Critical social theory

An analysis and critique of contemporary capitalism and its imperialist ambitions which is in keeping with the times cannot do without a consideration of the destruction of the natural basis of all life it has caused. This is the conclusion we draw from our theoretical work of the past few years. Equally, any protest against such destruction will remain ineffective if it does not contain a thorough criticism of its social causes. Capitalist society can only develop the process of production by simultaneously undermining the source of all wealth: the earth, the animals and the working people.

The unbridled growth of productive forces and the glorification of this development, in which some communists are barely distinguishable from their capitalist class enemies, have increased the domination of nature immeasurably—in the states with real existing socialism no less than in those with real existing capitalism. In view of the catastrophes of Chernobyl and Fukushima, climate change and industrialised murder of animals, blind technology-fetishism, a result of the mechanistic philosophy of history and anthropocentric contempt towards nature, must be rejected.

But even the ecological movement has by no means impeded progression of the global stock corporation for the exploitation of nature. It has only – sadly – served to modernise it. “Green capitalism” is no real alternative to the system of blind domination of nature. At best it can simply shift its destructive force to other areas. There is no alternative to consciously modelled – and thus non-capitalist – social production methods that respect humans and nature in their mutual dependence.

On a theoretical level, this means for us emphasising the revolutionary, and towards social/class struggle directed momentum of historical materialist theory, without which there would never have been a critical theory of society. We contest any attempt to play off the ideas of the Frankfurt School against the revolutionary impulse of Marx and Engels. The advocacy for the damned of this earth does not go against the critical theory of Adorno, Horkheimer and Marcuse. The opposite is true: it is upon just these struggles that this theory must be formulated, communicated and mediated; in these struggles it must demand the experience of solidarity, in which objectified consciousness can be broken down. A “critical theory” which refuses to acknowledge real political intervention and misuses theoretical reflection as an argument against practical class struggle is none after all.

As long as there are social relations that produce oppressed beings it will be necessary and possible to attack these relations through fighting the oppression. Our criticism is directed towards the culture-industrial indoctrination of individuals and their every day social exclusion, be it through neo-liberal education policies or anti-Muslim racism, or through their use as cannon fodder in imperialistic armed conflicts. That our struggles are necessarily particular does not mean that they do not encompass a rigorous critique of society—rather this critique brings with it an imperative for the way in which these struggles must be fought and reflected upon. It is in the involvement with the actual wrongs that historical materialist critique must prove its will to change.

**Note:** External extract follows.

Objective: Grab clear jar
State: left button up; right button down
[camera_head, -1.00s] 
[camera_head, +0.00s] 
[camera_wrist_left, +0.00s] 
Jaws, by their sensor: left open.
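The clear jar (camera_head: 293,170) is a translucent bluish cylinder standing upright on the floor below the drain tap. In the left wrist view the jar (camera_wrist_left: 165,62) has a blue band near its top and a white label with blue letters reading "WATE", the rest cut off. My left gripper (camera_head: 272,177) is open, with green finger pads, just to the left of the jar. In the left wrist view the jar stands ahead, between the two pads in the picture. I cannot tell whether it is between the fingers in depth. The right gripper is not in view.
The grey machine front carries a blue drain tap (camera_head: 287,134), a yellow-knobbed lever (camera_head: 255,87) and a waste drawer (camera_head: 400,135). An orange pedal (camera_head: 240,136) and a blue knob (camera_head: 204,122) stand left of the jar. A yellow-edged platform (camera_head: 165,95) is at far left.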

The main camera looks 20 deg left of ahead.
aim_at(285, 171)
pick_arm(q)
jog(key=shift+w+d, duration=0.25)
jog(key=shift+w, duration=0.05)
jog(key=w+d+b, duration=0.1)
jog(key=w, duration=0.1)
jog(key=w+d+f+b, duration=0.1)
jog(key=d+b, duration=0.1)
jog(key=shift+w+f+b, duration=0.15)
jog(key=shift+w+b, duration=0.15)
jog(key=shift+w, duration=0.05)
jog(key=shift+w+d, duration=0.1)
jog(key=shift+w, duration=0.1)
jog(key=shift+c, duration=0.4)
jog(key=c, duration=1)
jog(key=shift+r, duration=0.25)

Thus, we reject a “critical theory” which only observes indifferently and uncritically, and dares to even call this “ideology critique”. Critical social theory searches for reasons why the revolution has not happened, not for possibilities of preventing it finally.

Revolutionary Realpolitik

As anti-capitalist left wing we cannot allow our structures to splinter and to finally become organisationally isolated. We only have a chance of stopping the downswing of the left and their social relevance if we are able to provide an appropriate answer to the attacks of those in power.

Such, we can only develop if we do not simply follow rigid principles in questions of organisation and tactics. An automatic aversion to parties and parliamentary politics, though understandable to an extent, is just as stubbornly principled as contemptuous attitudes from subservient party soldiers towards independent and confident non-parliamentary opposition. We do not decide whether a political practice is right or wrong a priori, and independently of political constellations. We will also not prostitute ourselves at the slightest hope of a pragmatic step towards a far off goal that can barely be seen on the horizon.

Single issue politics, as practiced by many autonomist and other non-parliamentary groups, has, despite some impressive results in social struggles, proved to be both theoretically and practically inadequate. Theoretically, because a social relationship of exploitation and domination, such as the one between humans and animals, cannot be analysed and explained simply through itself, but only through a critical theory of society. Practically, because the varied positions that exist in society re-emerge in almost all political movements, leading to the forming of the same factions throughout the political spectrum. In capitalist society, the boundaries run between the classes as well as the marginalised and their oppressors, not between individual priorities in political work or particular activists’ preferences. Crucial is not in which area one builds resistance against the domination of capital, but that one does so here and now.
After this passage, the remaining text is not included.